Another “proof” that the HC1060 comes from a commercial upbringing is its native resolution, which is 1920x1200 – the business/education aspect ratio of 16:10, rather than using Epson’s 1920x1080 chips (16:9) the standard for HDTV. The difference means a very small amount of letter boxing at the top and bottom.
When it comes to color, like the HC2100/HC2150, the out of the box color in all but the brightest mode (Dynamic) is better than most of the competition. While the HC2100/2150 took the Home Theater Best Value, the HC1060 picks up the Home Entertainment Best Performance Award. It lacks those extra features, although it still sports a dynamic iris. It comes with the same 2 year parts and labor warranty with rapid replacement program for both years!
I should note that while most projectors have a very greenish brightest mode, this HC1060 has the same tendency, but much less so than most. Their Dynamic mode may not be ideal, but it is far more watchable, better color than most others.
On the downside, the HC1060 has a relatively small speaker – 2 watts, for audio, some home entertainment models may sport up to 10 watt systems, even a bit more, so if you are dragging this outside for movie night, it’s got a bit less volume and bass than a lot of others, not that any have really impressive bass, or are even close to having it.
It would have been better, therefore to have an audio output to feed sound to a powered “boombox” etc. for bigger sound. Some of today’s models will even wirelessly talk to Bluetooth speaker systems.

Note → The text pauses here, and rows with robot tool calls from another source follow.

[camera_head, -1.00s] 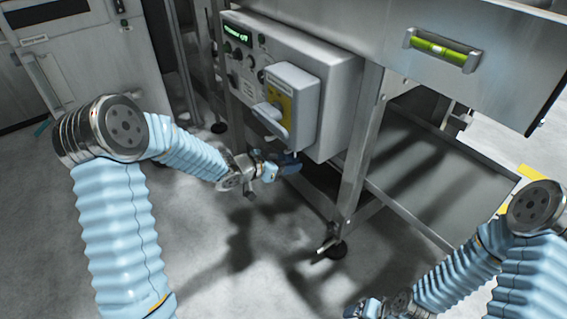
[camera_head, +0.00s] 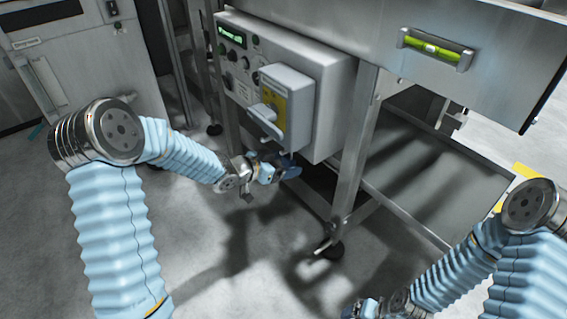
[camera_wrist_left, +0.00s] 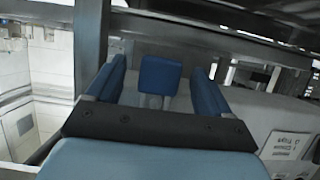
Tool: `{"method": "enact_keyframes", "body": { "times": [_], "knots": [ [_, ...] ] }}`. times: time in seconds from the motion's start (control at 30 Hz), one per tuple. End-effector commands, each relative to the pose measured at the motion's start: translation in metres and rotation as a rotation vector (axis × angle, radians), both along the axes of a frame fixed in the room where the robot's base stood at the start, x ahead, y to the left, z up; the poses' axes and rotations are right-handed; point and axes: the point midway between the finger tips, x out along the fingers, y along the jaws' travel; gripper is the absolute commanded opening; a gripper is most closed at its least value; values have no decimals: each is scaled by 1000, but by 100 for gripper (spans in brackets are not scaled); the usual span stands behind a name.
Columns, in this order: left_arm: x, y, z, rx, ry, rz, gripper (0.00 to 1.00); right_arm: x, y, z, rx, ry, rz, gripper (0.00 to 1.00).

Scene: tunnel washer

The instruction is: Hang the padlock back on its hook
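In the left wrist view, a blue square padlock body (camera_wrist_left: 160,76) with a short grey piece below it in the picture, likely its shackle, shows between the two blue fingers of my left gripper (camera_wrist_left: 159,66). A gap shows on each side of it, so the fingers stand open around or in front of it; I cannot tell its depth. In the head view my left gripper (camera_head: 279,168) is just below the grey control box (camera_head: 335,100). The padlock cannot be told apart from the dark blue fingers there, and I cannot make out the hook. My right gripper (camera_head: 364,309) is partly cut off at the bottom edge.
The control box carries a grey switch housing with a yellow plate (camera_head: 273,101), close above my left gripper. A steel frame leg (camera_head: 354,150) stands to its right. A green level vial (camera_head: 432,46) is on the upper panel. The floor below is open.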

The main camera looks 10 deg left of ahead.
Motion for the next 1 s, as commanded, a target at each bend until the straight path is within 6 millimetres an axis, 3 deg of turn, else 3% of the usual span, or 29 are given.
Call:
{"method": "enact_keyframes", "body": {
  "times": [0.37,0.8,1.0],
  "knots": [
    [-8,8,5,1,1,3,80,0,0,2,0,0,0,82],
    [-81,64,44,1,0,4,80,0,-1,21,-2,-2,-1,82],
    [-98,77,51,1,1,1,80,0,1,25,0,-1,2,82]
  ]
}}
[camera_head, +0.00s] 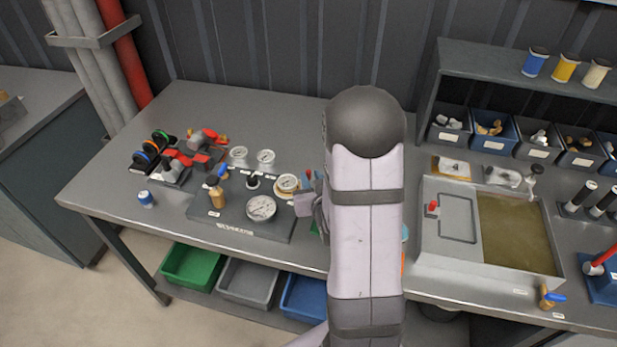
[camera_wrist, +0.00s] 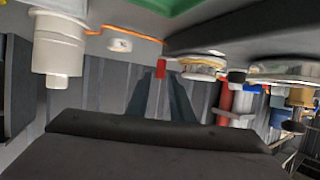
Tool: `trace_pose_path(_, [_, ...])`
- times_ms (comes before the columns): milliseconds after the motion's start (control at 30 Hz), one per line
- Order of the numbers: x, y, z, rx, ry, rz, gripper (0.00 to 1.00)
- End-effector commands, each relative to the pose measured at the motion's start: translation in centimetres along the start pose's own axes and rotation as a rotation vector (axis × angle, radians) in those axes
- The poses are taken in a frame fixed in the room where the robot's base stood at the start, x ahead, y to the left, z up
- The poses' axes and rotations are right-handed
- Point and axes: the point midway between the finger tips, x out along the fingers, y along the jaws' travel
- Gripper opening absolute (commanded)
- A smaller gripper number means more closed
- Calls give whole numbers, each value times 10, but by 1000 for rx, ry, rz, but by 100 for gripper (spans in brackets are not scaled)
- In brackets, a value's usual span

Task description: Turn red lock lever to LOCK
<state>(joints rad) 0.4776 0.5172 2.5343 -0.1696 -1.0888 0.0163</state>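I cannot tell for sure which red part is the lock lever, and I can read no LOCK mark. Red handles (camera_head: 207,136) show on the valve fittings at the left of the bench. A small red knob (camera_head: 433,207) stands on the grey lid at the right. A small red piece (camera_wrist: 160,69) shows in the wrist view. My gripper (camera_head: 308,203) is at the right edge of the dark gauge panel, partly hidden behind my arm.
The gauge panel (camera_head: 230,222) carries several dials and a brass valve with a blue handle. A tank (camera_head: 470,272) of murky water stands right of my arm. Bins (camera_head: 490,142) line the back shelf. Coloured trays (camera_head: 190,266) sit below. The bench's front left is mostly clear.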

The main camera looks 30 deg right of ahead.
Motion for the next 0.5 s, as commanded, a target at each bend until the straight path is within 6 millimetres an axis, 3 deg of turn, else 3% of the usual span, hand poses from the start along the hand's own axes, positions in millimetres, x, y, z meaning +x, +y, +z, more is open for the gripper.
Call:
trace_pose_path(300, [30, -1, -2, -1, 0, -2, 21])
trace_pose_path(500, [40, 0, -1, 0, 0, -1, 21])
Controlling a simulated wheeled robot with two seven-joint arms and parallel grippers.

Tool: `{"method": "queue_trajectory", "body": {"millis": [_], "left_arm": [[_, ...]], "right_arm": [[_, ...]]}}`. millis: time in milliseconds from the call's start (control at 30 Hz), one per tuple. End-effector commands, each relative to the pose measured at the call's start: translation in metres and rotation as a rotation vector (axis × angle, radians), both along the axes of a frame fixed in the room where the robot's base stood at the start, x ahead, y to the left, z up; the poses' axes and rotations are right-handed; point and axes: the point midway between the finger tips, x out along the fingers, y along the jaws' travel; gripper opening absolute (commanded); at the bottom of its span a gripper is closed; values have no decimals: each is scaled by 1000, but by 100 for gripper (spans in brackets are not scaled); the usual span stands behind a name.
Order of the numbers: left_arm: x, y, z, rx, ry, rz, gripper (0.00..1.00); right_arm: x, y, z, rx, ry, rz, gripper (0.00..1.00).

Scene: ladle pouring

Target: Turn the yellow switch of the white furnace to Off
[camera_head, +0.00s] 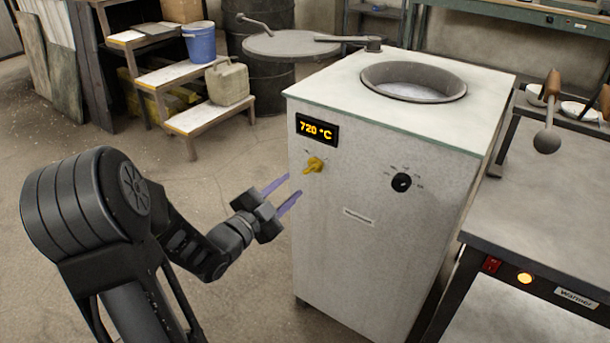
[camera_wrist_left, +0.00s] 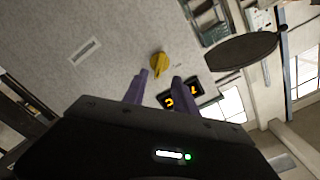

Gamers – definitely “good enough.” This is another Epson with input lag around 50ms. But the HC2100 and HC2150 are faster, down at 29ms. For other comparisons, the BenQ HT3050 lag is 33ms.
If you have a respectable stereo or sound system in the room you are primarily using, then don’t sweat it. You’ll be listening to sound primarily through those bigger, better speakers. The only exception is when using MHL from say a streaming stick. Then you have no easy way to output the sound to that sound system. There are workarounds, of course, but I thought that worth knowing.